Many writers wonder if they’re silly for crying over their own book. After all, we’re the ones writing it. We should be hardened against the tragedies we throw at our characters.

Right?

Eh… not quite.

You see, as writers, we have to get to know our characters. We spend months or years in their heads, going on adventures with them. We learn about them and in a way, befriend them.

So, when they suffer… we suffer.

Not to mention the potentially cathartic nature of writing.

I don’t know about you, but often times, if I’m struggling with a specific emotion or event in my life, there’s a chance that at least one of my characters is going to face something similar. It won’t be exact, of course. It’ll be fictionalized and adjusted to fit their life.

But it’s there.

And getting it onto the page helps me work through it myself.

So, when they cry about something similar to what I’m going through, sympathy kicks in, and I’m pretty likely to cry.

It helps to get things out and see them through someone else’s perspective. It lends the situation a halfway objective nature.

And of course, there’s this…

“No tears in the writer, no tears in the reader.”- Robert Frost

If a scene you write hurts you, if you knew it was coming or if it snuck up on you, then it’s a pretty good indicator that the emotion is there. And if the emotion is there, then there’s a much better chance that your reader will feel it.
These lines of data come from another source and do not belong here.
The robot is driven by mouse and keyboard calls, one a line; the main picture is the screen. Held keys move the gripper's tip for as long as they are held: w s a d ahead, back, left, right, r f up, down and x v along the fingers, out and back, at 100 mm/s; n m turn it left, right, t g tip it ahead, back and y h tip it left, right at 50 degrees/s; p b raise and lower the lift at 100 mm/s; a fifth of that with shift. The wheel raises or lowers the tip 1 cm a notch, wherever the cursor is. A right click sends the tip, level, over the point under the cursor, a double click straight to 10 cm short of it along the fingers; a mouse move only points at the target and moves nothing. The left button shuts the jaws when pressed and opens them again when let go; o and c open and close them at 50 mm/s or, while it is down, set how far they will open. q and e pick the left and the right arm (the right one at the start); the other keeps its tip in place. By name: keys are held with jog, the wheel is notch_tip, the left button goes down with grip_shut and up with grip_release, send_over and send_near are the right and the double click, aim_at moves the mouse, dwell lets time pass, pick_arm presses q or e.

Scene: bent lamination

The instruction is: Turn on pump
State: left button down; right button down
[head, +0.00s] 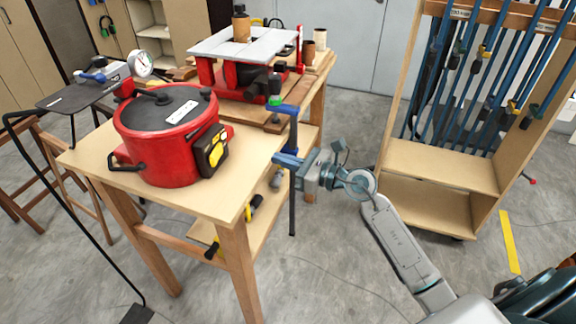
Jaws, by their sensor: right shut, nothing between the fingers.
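A red round pot (165,142) with a black lid stands on the wooden table. A white dial gauge (141,64) sits at its back left. A black box with yellow parts (213,151) is on the pot's right side; I cannot tell its switch position. No separate pump is clearly identifiable. My right gripper (279,159) is shut and empty at the table's right edge, to the right of the black and yellow box and apart from it. My left gripper is not in view.
The wooden table (90,158) has a blue clamp (285,109) at its right edge, close to my right gripper. A red machine with a grey top (213,43) stands behind the pot. A wooden rack (432,157) of blue clamps stands at right. Floor between them is open.

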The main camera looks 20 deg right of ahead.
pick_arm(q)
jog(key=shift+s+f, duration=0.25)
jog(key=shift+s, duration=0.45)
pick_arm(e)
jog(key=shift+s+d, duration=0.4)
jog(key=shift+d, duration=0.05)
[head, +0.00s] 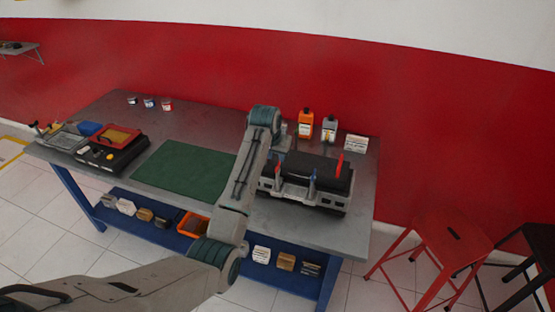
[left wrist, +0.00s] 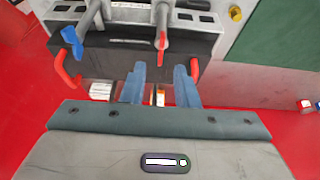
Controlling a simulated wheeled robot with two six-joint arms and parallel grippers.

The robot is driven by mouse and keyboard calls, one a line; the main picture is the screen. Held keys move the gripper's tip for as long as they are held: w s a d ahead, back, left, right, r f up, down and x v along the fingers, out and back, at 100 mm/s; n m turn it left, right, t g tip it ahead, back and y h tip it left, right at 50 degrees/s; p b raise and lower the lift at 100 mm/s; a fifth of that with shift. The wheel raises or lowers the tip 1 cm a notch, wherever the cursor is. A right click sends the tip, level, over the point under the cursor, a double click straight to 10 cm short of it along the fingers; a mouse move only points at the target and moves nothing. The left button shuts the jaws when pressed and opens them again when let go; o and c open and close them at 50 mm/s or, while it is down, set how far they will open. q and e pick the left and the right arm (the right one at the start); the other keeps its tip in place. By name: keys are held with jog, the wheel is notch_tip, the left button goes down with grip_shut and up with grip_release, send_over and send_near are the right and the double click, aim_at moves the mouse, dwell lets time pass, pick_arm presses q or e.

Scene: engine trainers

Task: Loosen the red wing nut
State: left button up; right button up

And don’t we want our readers to feel the things happening in our books? To relate and emote?

So don’t feel silly if you cry while you’re writing.

It may actually mean you’re doing a better job than you think.

And even if it doesn’t mean that, you’re certainly not alone. I cry while writing, all the time.

So keep going. Rip your heart out and put it on the page.

Keep reading. Keep writing.

Later.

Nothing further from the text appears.